文藝天国、“破壊”と“茶会”の2部構成で誘う音楽の旅路 新音楽ユニットも登場した2ndワンマン

 色彩作家・すみあいかと、音楽作家・ko shinonomeを中心としたオルタナ的藝術徒党・文藝天国。 文藝天国は、文藝音楽班、文藝映像班、文藝服飾班 、文藝食卓班の4つの班によって成り立っており、公式ホームページのプロフィールから引用すると、「音楽と映像を軸に五感を通して天国をつくり続けている」徒党である。

文藝天国

 2月17日、それぞれの班の活動の成果を示すイベント『アセンション』が都内3拠点同時開催された。『アセンション』は、文藝服飾班による「PARFUM de bungei」、文藝食卓班による「喫茶文藝」、そして、文藝音楽班/映像班による2nd one-man live 『アセンション』の3つのイベントから成るもので、それぞれ、嗅覚、味覚、聴覚と視覚に訴えかける表現にあたる。この記事では、日本橋三井ホールにて開催された2nd one-man liveの模様を振り返っていく。

 今回の公演は、文藝天国にとって2度目のワンマンライブ。3年前の1st one-man live『瞬間的メタ無重力空間 2021』 はキャパシティ60名の会場で開催されていたが、その後に新しいファンが増えていることを踏まえると、この日おそらく多くの人が初めて文藝天国のライブを体感したのではないだろうか。
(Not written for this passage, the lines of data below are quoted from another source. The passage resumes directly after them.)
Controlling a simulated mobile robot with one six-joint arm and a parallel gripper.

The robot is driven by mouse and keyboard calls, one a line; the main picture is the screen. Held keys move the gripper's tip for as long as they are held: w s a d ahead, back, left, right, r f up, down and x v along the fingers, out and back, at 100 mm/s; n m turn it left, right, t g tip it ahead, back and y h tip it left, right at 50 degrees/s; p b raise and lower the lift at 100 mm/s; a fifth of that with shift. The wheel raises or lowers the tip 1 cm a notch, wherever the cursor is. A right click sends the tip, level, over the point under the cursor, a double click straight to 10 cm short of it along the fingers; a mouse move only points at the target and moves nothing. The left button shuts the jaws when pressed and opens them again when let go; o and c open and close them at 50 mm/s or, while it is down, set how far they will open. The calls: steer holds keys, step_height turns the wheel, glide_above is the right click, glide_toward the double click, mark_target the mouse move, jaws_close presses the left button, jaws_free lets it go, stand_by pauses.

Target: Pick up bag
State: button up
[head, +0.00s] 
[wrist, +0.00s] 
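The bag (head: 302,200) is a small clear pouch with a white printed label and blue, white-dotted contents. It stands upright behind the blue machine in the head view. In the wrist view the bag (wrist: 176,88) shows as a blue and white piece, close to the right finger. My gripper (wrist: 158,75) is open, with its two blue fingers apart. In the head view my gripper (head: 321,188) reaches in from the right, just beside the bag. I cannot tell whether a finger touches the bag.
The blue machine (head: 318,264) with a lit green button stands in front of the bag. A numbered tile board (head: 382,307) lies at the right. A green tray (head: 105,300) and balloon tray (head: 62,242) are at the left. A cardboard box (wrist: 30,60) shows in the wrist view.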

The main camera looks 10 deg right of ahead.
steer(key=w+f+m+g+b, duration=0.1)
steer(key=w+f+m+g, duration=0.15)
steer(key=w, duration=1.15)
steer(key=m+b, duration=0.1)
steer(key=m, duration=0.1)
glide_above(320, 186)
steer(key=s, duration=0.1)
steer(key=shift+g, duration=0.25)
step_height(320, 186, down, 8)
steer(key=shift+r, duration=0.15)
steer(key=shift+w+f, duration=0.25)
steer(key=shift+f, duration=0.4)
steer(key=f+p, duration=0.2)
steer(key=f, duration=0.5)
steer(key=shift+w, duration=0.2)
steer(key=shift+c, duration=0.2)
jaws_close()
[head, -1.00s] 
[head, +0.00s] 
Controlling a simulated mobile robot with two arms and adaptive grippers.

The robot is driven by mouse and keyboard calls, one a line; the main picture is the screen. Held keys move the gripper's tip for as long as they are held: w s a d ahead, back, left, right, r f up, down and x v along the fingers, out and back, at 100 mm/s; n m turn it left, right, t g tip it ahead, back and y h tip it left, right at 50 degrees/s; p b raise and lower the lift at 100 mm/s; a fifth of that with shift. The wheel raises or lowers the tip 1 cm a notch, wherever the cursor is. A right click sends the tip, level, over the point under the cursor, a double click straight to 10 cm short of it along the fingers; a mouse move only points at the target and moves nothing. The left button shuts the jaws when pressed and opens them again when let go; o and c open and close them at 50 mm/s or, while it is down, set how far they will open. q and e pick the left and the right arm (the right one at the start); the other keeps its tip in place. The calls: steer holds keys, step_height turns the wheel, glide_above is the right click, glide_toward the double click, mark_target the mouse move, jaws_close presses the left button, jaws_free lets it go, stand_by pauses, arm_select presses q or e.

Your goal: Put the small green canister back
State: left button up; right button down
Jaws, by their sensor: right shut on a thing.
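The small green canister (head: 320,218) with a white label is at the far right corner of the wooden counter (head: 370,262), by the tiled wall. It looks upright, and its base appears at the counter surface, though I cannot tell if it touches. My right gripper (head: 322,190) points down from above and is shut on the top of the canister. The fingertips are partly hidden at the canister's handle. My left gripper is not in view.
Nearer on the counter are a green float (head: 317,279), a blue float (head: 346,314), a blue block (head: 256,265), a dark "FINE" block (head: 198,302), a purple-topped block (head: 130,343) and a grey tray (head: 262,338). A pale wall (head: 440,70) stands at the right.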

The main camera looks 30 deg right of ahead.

 会場には、開演前から凛とした緊張感が張り詰めていて、そしてその静けさの中に「当機体は〜分後に離陸いたします」「業務連絡です。乗務員は〜」「皆様、間もなく離陸いたします。快適な空の旅をお楽しみください」というアナウンスが響く。今回のイベントタイトル「アセンション」は、物理的、もしくは、精神的な高まりや進歩を意味する言葉で、アナウンスの中の「離陸」という言葉は、このコンセプトに則ったものなのだろう。まだライブは始まっていないにもかかわらず、すでに文藝天国が描き出す世界に深く引き込まれ始めていることに気付く。

 開演時間を少し過ぎた頃、場内が暗転し、「第一部 破壊」が幕を開けた。ステージを覆う白い幕に、勢いよく発射するロケット、宇宙から見た地球の映像が映し出される。そして、1曲目の「尖ったナイフとテレキャスター」へ。白い幕には、すみあいか(VDJ)、ko shinonome(Gt)、ハル(Vo) のシルエットが映っており、楽曲の終盤で幕が下ると3人が観客の前に姿を見せた。並々ならぬ高揚感の中で、そのまま「メタンハイドレート」へ突入。そして同曲の終わりで、今回のライブタイトルがステージの背面に表示される。
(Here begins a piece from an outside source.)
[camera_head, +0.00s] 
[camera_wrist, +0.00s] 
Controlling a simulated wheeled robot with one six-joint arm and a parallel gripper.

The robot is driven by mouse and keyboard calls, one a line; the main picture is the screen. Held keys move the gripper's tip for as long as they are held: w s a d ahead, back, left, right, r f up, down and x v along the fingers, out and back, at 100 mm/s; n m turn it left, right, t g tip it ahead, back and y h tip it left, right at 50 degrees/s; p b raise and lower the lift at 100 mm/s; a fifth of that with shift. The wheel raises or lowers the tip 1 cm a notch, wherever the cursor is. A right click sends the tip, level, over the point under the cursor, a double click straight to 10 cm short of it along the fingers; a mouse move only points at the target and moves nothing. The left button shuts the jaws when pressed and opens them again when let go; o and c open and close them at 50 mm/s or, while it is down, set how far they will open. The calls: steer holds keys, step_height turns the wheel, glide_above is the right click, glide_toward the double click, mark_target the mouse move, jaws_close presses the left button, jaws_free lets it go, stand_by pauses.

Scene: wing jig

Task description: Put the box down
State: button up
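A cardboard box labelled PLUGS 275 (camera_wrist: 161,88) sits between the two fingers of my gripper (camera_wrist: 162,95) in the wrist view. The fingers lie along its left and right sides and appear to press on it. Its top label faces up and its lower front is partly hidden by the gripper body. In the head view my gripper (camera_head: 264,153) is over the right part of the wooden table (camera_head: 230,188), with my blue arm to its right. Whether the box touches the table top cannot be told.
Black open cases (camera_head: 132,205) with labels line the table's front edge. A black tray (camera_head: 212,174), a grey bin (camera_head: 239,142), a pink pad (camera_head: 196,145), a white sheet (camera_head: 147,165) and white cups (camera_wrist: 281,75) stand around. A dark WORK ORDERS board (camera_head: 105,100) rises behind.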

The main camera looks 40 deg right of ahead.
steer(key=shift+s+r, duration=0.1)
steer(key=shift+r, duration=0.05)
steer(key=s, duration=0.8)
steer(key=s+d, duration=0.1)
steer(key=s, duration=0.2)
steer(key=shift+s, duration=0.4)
 その後も、MCを挟むことなく次々と披露されていく歴代の楽曲たち。両手で深くマイクを握りながら、ほとんど微動だにせず切実な歌声を届けていくハル。超絶テクニックを活かした渾身のギターソロを通して、胸の内で昂るエモーションを解き放っていくko。そして、2人と共に体全体でリズムを感じながら、それぞれの楽曲世界をライティングと映像の力によって彩っていく すみ。ずっと聴き込んできた文藝天国の楽曲、そこに秘められた世界観が、目の前の3人が紡ぐ音や光、声の力によって豊かな立体感をもって立ち上がってゆく光景に、フレッシュな驚きと深い感慨を抱いたファンは多かったはず。

 ハルの歌声、koのギターサウンドは音源以上の気迫をもって力強く響く。また、スモークをはじめとした舞台演出も相まって、聴覚や視覚のみならず、身体全体で文藝天国が描き出す世界へ没入していく感覚を味わえた。第一部の幕締めを担ったのは、「破壊的価値創造」。そのパンキッシュに弾けるライブパフォーマンスに圧倒された直後、突如としてステージ上に深くフードを被ったsoanが現れ、まるであらゆる逆境を跳ね除けるようなパワフルな歌声で「ラスト・フライト」を歌い上げる。後に説明があったが、これはsoanを主演に据えた新音楽ユニット・破壊的価値創造(ko shinonomeが音楽、すみあいかが視覚を担当)の始動を告げるライブパフォーマンスで、文藝天国の世界のさらなる広がりを予感させるアクトだった。